Working in harsh environments has many challenges.
The first thing that comes to mind is the challenge of navigating through icy waters, but equally important are the challenges associated with ice buildup on vessels.
Ice buildup can quickly damage vessels and equipment and make them unstable. This, in turn, puts the lives of the people who work on such vessels in danger. The Marine Icing Research Group at Memorial, which consists of Dr. Yuri Muzychka and a team of faculty and graduate student researchers, is working to develop new technologies that will accurately predict and monitor marine icing conditions to help prevent ice buildup.
“When ice isn’t managed properly, it could mean that life boats on board cannot be launched in an emergency evacuation situation because the locks that attach them to the vessel are frozen,” explained Dr. Muzychka. “The accurate prediction of ice buildup on vessels and their sub-structures is critically important for designers and operators of marine vessels that will be employed in harsher climates.
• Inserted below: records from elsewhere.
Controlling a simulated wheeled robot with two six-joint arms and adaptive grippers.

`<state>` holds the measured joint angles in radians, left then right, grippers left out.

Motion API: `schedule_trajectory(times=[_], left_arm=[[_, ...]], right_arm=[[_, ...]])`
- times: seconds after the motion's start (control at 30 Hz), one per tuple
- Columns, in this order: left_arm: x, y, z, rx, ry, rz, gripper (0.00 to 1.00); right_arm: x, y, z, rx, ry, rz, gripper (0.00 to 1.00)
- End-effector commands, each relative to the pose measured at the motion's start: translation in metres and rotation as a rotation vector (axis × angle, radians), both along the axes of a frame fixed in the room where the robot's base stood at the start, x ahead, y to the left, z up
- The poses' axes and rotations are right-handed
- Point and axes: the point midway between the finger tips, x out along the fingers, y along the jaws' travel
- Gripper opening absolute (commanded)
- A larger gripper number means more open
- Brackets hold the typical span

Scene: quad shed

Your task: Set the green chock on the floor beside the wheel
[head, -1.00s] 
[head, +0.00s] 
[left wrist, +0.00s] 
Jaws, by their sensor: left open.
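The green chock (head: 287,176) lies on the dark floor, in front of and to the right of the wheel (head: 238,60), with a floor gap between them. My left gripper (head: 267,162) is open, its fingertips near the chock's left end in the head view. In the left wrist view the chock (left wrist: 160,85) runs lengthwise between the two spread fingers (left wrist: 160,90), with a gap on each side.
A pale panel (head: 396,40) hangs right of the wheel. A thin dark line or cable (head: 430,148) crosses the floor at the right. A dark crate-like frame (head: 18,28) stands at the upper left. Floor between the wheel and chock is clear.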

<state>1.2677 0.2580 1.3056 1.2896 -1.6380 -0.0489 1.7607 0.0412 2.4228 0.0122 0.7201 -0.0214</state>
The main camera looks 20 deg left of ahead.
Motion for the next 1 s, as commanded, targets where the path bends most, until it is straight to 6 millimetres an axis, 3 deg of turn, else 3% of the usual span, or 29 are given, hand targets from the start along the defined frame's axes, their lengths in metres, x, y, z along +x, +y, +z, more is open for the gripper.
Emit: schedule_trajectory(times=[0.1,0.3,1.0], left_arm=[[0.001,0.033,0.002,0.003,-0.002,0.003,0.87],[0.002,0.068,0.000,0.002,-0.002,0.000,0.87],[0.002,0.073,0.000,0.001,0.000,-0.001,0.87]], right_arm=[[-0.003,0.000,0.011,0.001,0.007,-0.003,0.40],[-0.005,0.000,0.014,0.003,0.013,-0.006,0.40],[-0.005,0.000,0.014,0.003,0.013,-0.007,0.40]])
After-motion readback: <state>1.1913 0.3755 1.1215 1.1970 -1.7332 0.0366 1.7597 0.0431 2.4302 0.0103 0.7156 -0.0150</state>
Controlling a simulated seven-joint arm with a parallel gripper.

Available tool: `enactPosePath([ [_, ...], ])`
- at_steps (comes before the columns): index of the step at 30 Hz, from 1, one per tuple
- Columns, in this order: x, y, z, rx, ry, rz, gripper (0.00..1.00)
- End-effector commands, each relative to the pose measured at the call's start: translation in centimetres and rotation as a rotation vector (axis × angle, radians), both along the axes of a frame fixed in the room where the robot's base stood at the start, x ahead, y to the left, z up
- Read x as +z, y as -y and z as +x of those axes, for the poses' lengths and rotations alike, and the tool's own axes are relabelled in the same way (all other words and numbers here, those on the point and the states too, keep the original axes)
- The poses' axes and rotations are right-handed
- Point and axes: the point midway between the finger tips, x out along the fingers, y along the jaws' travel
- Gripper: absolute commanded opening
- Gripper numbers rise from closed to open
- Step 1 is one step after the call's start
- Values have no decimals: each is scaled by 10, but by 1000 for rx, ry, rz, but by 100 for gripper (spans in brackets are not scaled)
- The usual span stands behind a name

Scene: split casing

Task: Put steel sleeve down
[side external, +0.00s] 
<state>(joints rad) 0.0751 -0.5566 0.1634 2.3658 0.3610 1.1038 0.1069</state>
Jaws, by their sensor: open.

Additionally, ice buildup on mooring and towing lines is also problematic, and operation of exploration vessels for Arctic resource development require that they be kept free of significant levels of ice.”
Current technologies make it easy to detect ice in fresh water environments and atmospheric ice conditions for aeronautical and/or land-based structures, but do not work well for marine conditions due to the complex nature of marine structures and the ocean conditions leading to icing. Dr. Muzychka and his team are developing new sensors and icing models that will be able to better predict and monitor icing conditions and the rate at which the ice forms on vessels and their sub-structures.
These new sensors will assist in predicting the rate of ice accretion, or buildup, given certain environmental conditions. This information would then be used to determine mitigation strategies and their effectiveness.
Accurate prediction methods are also needed with environmental conditions as inputs, such as wind speed, air and sea temperatures, rain and sea spray fluxes. More sophisticated models will consider the geometry of the vessel and/or platform as an input as well. For example, horizontal, inclined or vertical surfaces or flat versus curved surfaces.
The outcomes of the research are significant—improved understanding of icing mechanisms, improved detection/assessment strategies, increased safety and a reduction in operating costs.
Statoil Inc. is sponsoring the research in conjunction with Mitacs and the Petroleum Research Newfoundland and Labrador. The Marine Icing Research Group consists of six master’s students, three PhD students, one post-doctoral fellow and six faculty researchers. The proposed project will train 10 highly qualified personnel at various levels, providing new expertise in the marine engineering field in the area of winterization of vessels.